Buon onomastico Papa Benedetto!

SAN BENEDETTO


Noi potremmo facilmente tenere il Vangelo a distanza pensando: “Sono i discepoli ad essere coinvolti, o, tutt’al più, i santi come Benedetto, che Dio ha chiamato a realizzare una grande opera”. Ma il Vangelo non è solo un libro di storia. Non si accontenta di raccontare gli avvenimenti. Gli apostoli, i santi e i missionari rimandano a me. Guardate Pietro che ha accompagnato Gesù e gli altri discepoli che hanno abbandonato tutto; o guardate Benedetto che, giovane studente, rifiuta la vita brillante di Roma per ritirarsi nella solitudine! Tutti sono implicati nella storia. Noi saremmo semplici spettatori? Il Vangelo non ci riguarderebbe?

Eppure il Vangelo parla dell’avvento di un nuovo regno, del segreto inaudito che fa sì che Dio permetta che nasca un regno senza fine. Ciò significa dunque che Dio ha delle aspettative su di noi. È il dramma dell’amore. E la mia storia con Dio. La storia del regno dei cieli è già cominciata. Bisogna continuare a raccontare la storia come storia di Dio e del suo mondo. In questo Vangelo, è la sua storia che Gesù racconta quando dice: “Nella nuova creazione, quando il Figlio dell’uomo sarà seduto sul trono della sua gloria...” (Mt 19,28). 

Per Gesù, ciò vuol dire amore fino alla croce. 

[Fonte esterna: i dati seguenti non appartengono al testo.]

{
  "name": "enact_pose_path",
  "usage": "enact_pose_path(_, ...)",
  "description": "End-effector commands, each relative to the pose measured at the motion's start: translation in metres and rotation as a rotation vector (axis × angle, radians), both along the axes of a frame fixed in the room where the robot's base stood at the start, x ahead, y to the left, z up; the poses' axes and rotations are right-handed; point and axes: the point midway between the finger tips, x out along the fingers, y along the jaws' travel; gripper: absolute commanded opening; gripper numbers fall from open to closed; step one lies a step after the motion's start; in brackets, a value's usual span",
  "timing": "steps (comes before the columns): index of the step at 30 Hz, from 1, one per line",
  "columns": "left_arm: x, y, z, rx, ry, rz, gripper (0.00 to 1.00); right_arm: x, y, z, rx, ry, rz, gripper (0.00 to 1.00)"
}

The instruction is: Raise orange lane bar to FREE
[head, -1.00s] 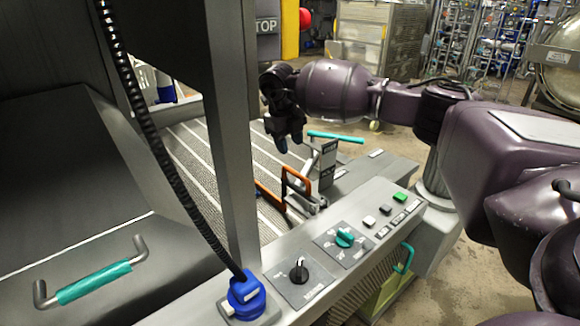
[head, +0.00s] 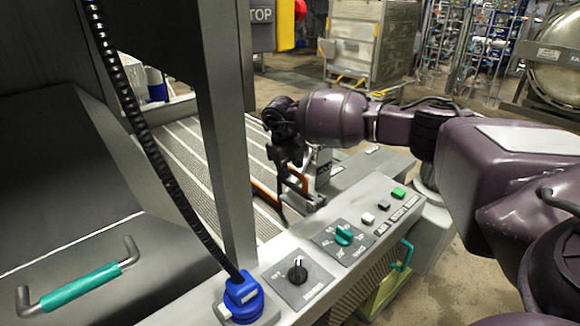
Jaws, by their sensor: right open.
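The orange lane bar (head: 266,193) lies low beside the striped conveyor bed, behind the grey control console. Part of it is hidden by my right gripper. My right gripper (head: 286,178) is open and points down at the bar's raised orange end; whether it touches the bar I cannot tell. The FREE marking cannot be read; a small dark label plate (head: 323,174) stands just right of the gripper. My left gripper is not in view.
The console (head: 330,255) in front carries a black knob (head: 297,270), a teal knob (head: 344,234), several buttons and a blue plug (head: 243,298). A grey upright post (head: 226,150) stands left of the gripper. A teal-handled panel (head: 80,286) is at lower left.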

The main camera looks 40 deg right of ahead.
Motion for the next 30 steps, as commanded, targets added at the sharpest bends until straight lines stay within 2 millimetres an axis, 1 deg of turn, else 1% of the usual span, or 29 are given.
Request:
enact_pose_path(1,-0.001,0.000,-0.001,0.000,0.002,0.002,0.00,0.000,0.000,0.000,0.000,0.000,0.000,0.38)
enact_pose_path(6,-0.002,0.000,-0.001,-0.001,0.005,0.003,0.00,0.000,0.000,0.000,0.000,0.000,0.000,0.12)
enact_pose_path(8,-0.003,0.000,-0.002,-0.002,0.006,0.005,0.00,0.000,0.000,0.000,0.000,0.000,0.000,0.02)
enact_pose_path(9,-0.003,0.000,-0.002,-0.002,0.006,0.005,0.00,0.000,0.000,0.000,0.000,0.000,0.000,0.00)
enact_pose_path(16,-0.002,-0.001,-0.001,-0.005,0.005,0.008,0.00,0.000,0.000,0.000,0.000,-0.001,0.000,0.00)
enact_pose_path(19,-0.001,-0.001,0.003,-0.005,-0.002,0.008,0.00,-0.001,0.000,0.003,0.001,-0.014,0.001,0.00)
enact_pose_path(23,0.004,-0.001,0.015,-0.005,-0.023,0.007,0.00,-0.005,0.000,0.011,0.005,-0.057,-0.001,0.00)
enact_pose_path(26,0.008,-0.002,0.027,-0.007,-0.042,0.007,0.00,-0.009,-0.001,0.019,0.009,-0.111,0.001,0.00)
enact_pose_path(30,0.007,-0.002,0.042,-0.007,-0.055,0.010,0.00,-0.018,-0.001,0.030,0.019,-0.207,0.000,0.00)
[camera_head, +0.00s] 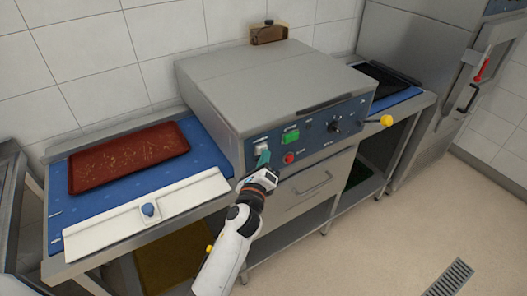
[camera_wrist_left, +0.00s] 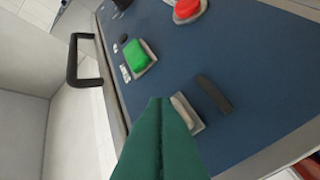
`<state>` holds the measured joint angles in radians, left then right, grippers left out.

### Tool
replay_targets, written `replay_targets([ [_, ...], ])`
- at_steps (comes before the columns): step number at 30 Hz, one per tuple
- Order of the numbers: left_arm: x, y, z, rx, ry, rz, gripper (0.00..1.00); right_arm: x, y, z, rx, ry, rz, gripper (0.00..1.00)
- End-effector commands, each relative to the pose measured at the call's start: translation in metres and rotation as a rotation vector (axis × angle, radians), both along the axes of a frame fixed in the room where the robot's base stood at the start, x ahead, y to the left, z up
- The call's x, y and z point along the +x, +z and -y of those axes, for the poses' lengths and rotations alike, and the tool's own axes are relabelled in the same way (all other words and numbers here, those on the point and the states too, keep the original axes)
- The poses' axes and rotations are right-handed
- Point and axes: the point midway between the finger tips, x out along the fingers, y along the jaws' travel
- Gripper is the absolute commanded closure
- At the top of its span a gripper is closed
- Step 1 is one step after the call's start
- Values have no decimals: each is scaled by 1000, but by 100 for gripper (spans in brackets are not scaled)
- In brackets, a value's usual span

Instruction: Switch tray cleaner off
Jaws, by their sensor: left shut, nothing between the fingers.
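The tray cleaner (camera_head: 260,75) is a grey metal machine with a blue control panel (camera_head: 312,134) on its front. The panel has a pale switch (camera_head: 260,143) at its left end, a green button (camera_head: 290,137), a red button (camera_head: 288,158) and a black knob (camera_head: 334,126). My left gripper (camera_head: 263,158) is shut and empty, its teal fingers just in front of the panel by the pale switch. In the left wrist view the fingers (camera_wrist_left: 160,125) partly hide this switch (camera_wrist_left: 184,112); contact cannot be told. The green button (camera_wrist_left: 137,56) and red button (camera_wrist_left: 187,9) are clear of them. My right gripper is out of view.
A dark red tray (camera_head: 128,157) lies on the blue surface left of the machine, behind a white bar (camera_head: 110,233) with a blue knob. A lever with a yellow knob (camera_head: 386,120) sticks out at the right. A drawer handle (camera_head: 314,184) is below the panel. The floor ahead is free.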

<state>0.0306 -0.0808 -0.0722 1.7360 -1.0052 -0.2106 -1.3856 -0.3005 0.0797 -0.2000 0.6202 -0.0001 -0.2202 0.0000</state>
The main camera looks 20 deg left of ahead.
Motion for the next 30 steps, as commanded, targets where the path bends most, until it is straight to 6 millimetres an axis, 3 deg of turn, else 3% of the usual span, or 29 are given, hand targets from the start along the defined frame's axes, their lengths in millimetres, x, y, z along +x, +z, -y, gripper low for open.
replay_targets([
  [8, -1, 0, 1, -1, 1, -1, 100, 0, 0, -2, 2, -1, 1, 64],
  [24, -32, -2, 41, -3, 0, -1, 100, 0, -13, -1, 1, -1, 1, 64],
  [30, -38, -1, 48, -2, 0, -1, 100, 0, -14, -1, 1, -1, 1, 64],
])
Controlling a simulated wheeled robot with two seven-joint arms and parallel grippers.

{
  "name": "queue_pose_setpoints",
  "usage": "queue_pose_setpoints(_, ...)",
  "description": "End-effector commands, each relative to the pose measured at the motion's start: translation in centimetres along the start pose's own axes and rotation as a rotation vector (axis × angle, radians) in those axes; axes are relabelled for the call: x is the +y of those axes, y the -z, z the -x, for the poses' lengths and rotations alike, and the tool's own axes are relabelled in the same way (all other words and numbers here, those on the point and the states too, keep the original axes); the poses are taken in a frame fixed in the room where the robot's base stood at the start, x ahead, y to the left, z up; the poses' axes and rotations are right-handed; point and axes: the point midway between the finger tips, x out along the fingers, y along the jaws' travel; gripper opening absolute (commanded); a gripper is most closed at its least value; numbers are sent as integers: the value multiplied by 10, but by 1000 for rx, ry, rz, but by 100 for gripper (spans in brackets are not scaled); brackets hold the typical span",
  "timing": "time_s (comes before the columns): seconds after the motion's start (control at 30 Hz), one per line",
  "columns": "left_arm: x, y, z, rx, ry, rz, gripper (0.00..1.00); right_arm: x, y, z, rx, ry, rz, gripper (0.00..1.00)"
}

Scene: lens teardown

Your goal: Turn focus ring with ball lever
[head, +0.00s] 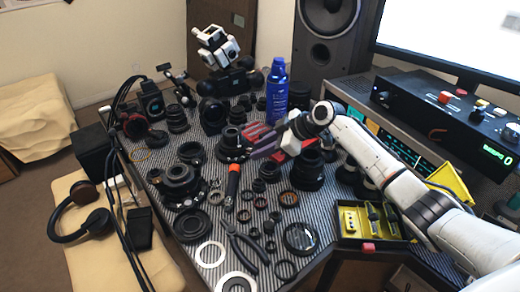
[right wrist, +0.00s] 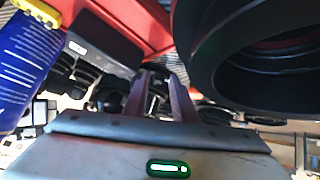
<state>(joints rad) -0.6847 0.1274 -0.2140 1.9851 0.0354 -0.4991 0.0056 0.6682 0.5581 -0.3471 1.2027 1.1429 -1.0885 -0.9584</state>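My right gripper (head: 264,146) reaches in from the right over the middle of the table, among the lenses. In the right wrist view its two fingers (right wrist: 160,95) stand apart, with nothing clearly held between them. A large black lens ring (right wrist: 262,55) is close on the right of that view. Black lens bodies stand left of the gripper (head: 232,146) and just right of it (head: 308,170). Another wide lens (head: 180,184) stands at the front left. I cannot tell which part is the focus ring or make out a ball lever. My left gripper is not in view.
A blue spray can (head: 277,92) stands behind the gripper; its side also fills the left of the wrist view (right wrist: 22,65). An orange-handled tool (head: 233,182), pliers (head: 240,243) and several loose rings lie in front. A yellow tray (head: 362,220) is at the right.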

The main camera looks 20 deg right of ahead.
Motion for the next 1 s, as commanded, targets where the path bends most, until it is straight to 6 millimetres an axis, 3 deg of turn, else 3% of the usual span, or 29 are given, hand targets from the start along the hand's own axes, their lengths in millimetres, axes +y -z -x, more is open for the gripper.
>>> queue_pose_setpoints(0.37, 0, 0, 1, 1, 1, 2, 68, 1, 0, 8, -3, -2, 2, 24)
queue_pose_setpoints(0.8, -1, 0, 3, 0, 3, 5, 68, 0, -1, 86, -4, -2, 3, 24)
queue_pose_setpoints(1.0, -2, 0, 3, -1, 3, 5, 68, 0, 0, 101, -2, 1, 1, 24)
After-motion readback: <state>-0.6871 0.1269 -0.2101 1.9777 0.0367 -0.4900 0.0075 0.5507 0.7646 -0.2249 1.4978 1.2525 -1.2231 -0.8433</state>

Egli sa: “Mio padre mi manda nel mondo per amore e dice: Tu genererai un popolo nuovo. La tua missione è di diffondere l’amore nel mondo intero”. Dio vuole che il suo amore si riversi nel mondo. Si tratta del dramma dell’amore. Noi possiamo parteciparvi lasciando che Dio ci mostri il nostro posto. Poiché egli si indirizza a noi, personalmente. Quante volte abbiamo rifiutato questo invito: eppure la redenzione ha luogo qui e ora, oggi. Non è in teoria, ma nell’istante stesso che Gesù ama, agisce e parla. Ciò che importa è che io alzi gli occhi per vedere cosa accade. A cosa serve, se qualcuno mi perdona in teoria ma non nel suo cuore, né ora? La pratica di Gesù ci mostra una cosa: egli è andato incontro a tutti. Il suo invito valeva per tutti. Non debbo, dunque avere paura. Non sono tenuto a diventare prima un uomo a posto, posso venire quale sono. E, per una comunità, ciò significa semplicemente poter esistere anche con le proprie debolezze. 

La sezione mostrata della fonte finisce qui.